If you like going to the beach this one should be on your list. Djúpalónssandur Beach is a true natural gem of Iceland. The black sand beach is made of black pebbles and surrounded by cliffs and lava rocks in all shapes and sizes.

At Djúpalónssandur get the sense of how extreme nature can truly be as the volcanic landscape clashes with the Atlantic Ocean.

Located in a small bay on the edge of Snaefellsnes Peninsula, about 200 km from Reykjavik. There is a parking lot a few hundred meters from the beach, so travelers can safely park their car before walking to the black beach.

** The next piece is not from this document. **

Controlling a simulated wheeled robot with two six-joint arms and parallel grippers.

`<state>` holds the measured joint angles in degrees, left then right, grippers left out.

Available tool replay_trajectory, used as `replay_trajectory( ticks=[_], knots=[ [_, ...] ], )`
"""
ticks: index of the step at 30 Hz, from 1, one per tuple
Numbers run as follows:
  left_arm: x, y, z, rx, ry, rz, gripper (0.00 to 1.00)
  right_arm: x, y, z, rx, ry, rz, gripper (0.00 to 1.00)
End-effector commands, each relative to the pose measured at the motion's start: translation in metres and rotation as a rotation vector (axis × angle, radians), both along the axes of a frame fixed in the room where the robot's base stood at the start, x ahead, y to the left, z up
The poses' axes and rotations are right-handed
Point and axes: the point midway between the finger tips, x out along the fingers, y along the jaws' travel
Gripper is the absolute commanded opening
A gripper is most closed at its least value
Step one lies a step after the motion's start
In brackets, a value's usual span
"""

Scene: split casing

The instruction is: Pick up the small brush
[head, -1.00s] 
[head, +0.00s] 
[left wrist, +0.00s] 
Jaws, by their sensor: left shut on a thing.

It is a remote area with no light pollution getting in the way of the beautiful Northern Lights.

Selvallafoss Waterfall

When hunting for the Northern lights, going to areas with no artificial lighting should be your aim. That generally means going out of urban areas where there is less light pollution.

If you are traveling on Snaefellsnes Peninsula hunting for the auroras you might want to look for Selvallafoss waterfall. The waterfall itself is located on the northern slopes of Vatnaheiði mountain pass. A paved highway across the Snaefellsnes Peninsula, connecting the south and north.

A parking lot for the waterfall is situated on the side of the highway. There you can enjoy a spectacular mountain view. Overlooking Lake Sellvallavatn, volcanos, and the red lava fields of northern Snaefellsnes.

The parking lot is about a two hour drive for Reykjavik. A perfect place to park your car while you safely witness the Northern Lights in a unique and remote area.

Hellnar Arch

What is more beautiful than a natural stone arch? How about an arch dipping its feet to the Atlantic Ocean with the Northern lights dancing above?

If you agree, put Hellnar Arch on your list as you set out to hunt for the Northern Lights. Hellnar Arch or “Gatklettur” as it is called in Icelandic, is found at the beach below the small village of Hellnar.

Located about 200 km from Reykjavik it is a little over two hour drive from Reykjavik in winter. There is a parking lot at Hellnar from where you can walk to the site. The hill to the beach is a bit steep, so be careful if you go down there. Especially after dark.

Although being extremely beautiful, Hellnar Arch is kind of a hidden gem. Changes are you could have it all to yourself.

Snaefellsjökull Glacier

Snaefellsjökull is one of Iceland's biggest and iconic mountains, reaching 1446 meters. It is also home to Iceland´s smallest glacier, which sits on top of the mountain. Hunting for the Northern lights around Snaefellsjökull is ideal as you can get a great view of the mountain from so many places.

Snaefellsjökull glacier also has an incredible history and is surrounded by mystery. Most famously as the entrance to the center of the Earth in Jules Verne science fiction novel, “Journey to the Center of the Earth.” The glacier is also said to be a UFO hotspot.

Who knows, you might even see something more interesting than the Northern lights there.

church with northern lights

Tips for hunting the Northern Lights

  • A self-drive tour is the best way to hunt for the Northern lights.
  • Plan before you go out. Decide where and when you want to go. Make sure it is safe to travel by looking at road and weather conditions.
  • Only stop where it is safe to park. You do not want to put you or others in danger.
  • Look for areas with a clear sky. The Northern lights are above the clouds. So, if it is cloudy you won’t be able to see them.
  • The Northern lights are most visible after dark. Look for areas without light pollution.
  • Here you can see a forecast for Northern lights conditions from the Icelandic met office.

SEE ALSO: WINTER DRIVING IN ICELAND

Above are just a few of our suggestions for interesting places for hunting the Northern lights. Whether you will be able to catch them is impossible to say. We can however guarantee you will not regret visiting any of these places. With or without the auroras they are all amazing and well worth seeing when in Iceland.